* Collected material
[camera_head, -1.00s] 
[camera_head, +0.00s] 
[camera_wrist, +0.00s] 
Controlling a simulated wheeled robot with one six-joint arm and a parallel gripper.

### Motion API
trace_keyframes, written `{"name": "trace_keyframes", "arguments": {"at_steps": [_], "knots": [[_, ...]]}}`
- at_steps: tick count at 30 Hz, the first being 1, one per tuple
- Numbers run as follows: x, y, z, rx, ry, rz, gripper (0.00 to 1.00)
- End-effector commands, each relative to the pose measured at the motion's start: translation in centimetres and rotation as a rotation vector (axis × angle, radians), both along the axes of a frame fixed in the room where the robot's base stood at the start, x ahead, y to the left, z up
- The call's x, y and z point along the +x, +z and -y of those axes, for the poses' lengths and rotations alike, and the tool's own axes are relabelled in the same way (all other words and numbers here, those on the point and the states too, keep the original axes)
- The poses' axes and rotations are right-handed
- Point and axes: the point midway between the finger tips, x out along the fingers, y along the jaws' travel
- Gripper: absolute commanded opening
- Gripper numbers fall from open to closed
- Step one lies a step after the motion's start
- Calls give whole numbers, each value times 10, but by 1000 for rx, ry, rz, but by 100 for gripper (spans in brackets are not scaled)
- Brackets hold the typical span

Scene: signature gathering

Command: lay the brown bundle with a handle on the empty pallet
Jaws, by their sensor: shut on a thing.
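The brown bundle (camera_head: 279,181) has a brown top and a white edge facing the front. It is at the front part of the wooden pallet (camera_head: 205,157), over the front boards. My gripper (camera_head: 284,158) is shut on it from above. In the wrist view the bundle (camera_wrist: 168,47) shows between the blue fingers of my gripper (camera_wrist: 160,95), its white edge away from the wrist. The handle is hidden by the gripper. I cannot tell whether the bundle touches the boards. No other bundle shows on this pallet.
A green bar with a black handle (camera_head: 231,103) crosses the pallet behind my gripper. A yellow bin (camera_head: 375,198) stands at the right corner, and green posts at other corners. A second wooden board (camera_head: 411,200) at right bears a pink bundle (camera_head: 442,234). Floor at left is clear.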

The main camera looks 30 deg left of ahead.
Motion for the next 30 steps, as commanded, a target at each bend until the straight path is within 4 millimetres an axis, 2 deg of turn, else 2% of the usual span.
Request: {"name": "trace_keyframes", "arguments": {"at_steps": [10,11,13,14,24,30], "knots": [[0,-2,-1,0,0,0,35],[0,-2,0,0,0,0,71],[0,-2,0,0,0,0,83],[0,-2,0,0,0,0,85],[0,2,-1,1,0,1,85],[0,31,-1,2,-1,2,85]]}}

* Task details
Nothing should be changed: write out all of the data as is.

* Written response
[camera_head, -1.00s] 
[camera_head, +0.00s] 
[camera_wrist, +0.00s] 
Controlling a simulated wheeled robot with one six-joint arm and a parallel gripper.

### Motion API
trace_keyframes, written `{"name": "trace_keyframes", "arguments": {"at_steps": [_], "knots": [[_, ...]]}}`
- at_steps: tick count at 30 Hz, the first being 1, one per tuple
- Numbers run as follows: x, y, z, rx, ry, rz, gripper (0.00 to 1.00)
- End-effector commands, each relative to the pose measured at the motion's start: translation in centimetres and rotation as a rotation vector (axis × angle, radians), both along the axes of a frame fixed in the room where the robot's base stood at the start, x ahead, y to the left, z up
- The call's x, y and z point along the +x, +z and -y of those axes, for the poses' lengths and rotations alike, and the tool's own axes are relabelled in the same way (all other words and numbers here, those on the point and the states too, keep the original axes)
- The poses' axes and rotations are right-handed
- Point and axes: the point midway between the finger tips, x out along the fingers, y along the jaws' travel
- Gripper: absolute commanded opening
- Gripper numbers fall from open to closed
- Step one lies a step after the motion's start
- Calls give whole numbers, each value times 10, but by 1000 for rx, ry, rz, but by 100 for gripper (spans in brackets are not scaled)
- Brackets hold the typical span

Scene: signature gathering

Command: lay the brown bundle with a handle on the empty pallet
Jaws, by their sensor: shut on a thing.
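The brown bundle (camera_head: 279,181) has a brown top and a white edge facing the front. It is at the front part of the wooden pallet (camera_head: 205,157), over the front boards. My gripper (camera_head: 284,158) is shut on it from above. In the wrist view the bundle (camera_wrist: 168,47) shows between the blue fingers of my gripper (camera_wrist: 160,95), its white edge away from the wrist. The handle is hidden by the gripper. I cannot tell whether the bundle touches the boards. No other bundle shows on this pallet.
A green bar with a black handle (camera_head: 231,103) crosses the pallet behind my gripper. A yellow bin (camera_head: 375,198) stands at the right corner, and green posts at other corners. A second wooden board (camera_head: 411,200) at right bears a pink bundle (camera_head: 442,234). Floor at left is clear.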

The main camera looks 30 deg left of ahead.
Motion for the next 30 steps, as commanded, a target at each bend until the straight path is within 4 millimetres an axis, 2 deg of turn, else 2% of the usual span.
Request: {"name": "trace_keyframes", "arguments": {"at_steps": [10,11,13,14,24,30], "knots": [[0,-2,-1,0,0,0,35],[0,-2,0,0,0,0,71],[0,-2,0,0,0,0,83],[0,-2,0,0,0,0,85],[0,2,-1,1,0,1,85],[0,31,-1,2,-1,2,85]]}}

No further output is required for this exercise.